No one explained the Jewish perception of Evian clearer or better than Golda Meir, a conference observer who would later become prime minister of Israel. In her memoir, My Life, she wrote with great angst:

“I don’t think that anyone who didn’t live through it can understand what I felt at Evian—a mixture of sorrow, rage, frustration and horror. I wanted to get up and scream at them all. ‘Don’t you know that these numbers are human beings, people who may spend the rest of their lives in concentration camps or wandering around the world like lepers, if you won’t let them in?’”

In sum, the Evian Conference of July 1938 betrayed the Jews who trusted in world humanity, rendered them worse off than before, and opened the door to genocide.
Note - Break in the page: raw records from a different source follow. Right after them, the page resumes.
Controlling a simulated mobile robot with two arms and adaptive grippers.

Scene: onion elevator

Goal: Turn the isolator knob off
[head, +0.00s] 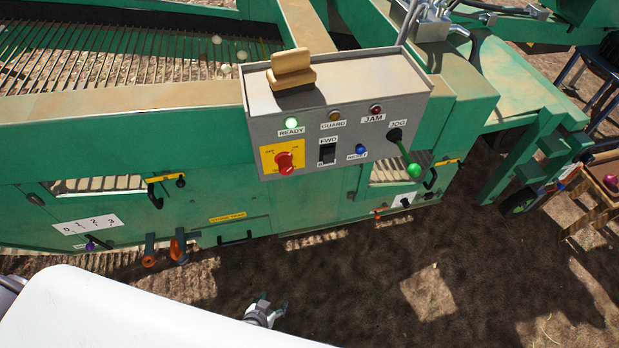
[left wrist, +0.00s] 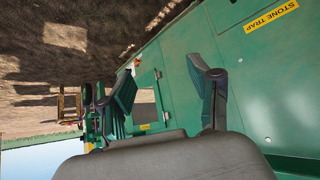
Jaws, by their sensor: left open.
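The isolator knob (head: 285,163) is a red rotary knob on a yellow plate (head: 269,158), low on the left of the grey control box (head: 335,92) in the head view. Its exact setting is too small to read. My left gripper (head: 266,312) shows at the bottom of the head view, low over the ground and well below and in front of the box. In the left wrist view its two dark fingers (left wrist: 165,98) are spread apart with nothing between them. The knob is not in the left wrist view. My right gripper is not in view.
The box also bears a green READY lamp (head: 291,123), a black FWD switch (head: 327,153), a blue button (head: 361,149) and a green-tipped JOG lever (head: 413,169). Orange-ended handles (head: 179,246) jut from the green machine. Bare ground lies in front.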

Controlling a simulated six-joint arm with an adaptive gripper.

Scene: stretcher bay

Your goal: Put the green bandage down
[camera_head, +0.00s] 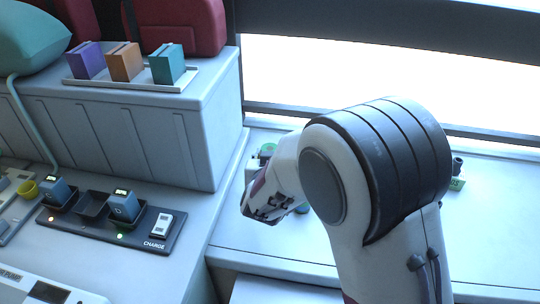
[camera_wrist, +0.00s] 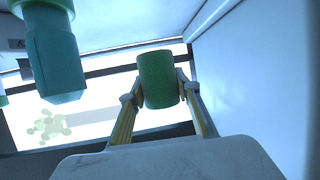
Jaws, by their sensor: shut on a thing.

As one Jewish analyst put it: The thirty-two countries met, ostensibly, to help the Jews out of the jaws of the German beast; instead they tossed them to the sharks.

Four months after Evian, the Nazis celebrated Kristallnacht, during which thousands of Jewish businesses and shops were destroyed, hundreds beaten to within an inch of their lives, and hundreds more imprisoned and killed. Hitler was right. The world responded to Kristallnacht as it did at Evian—with shock, condemnation, and no action.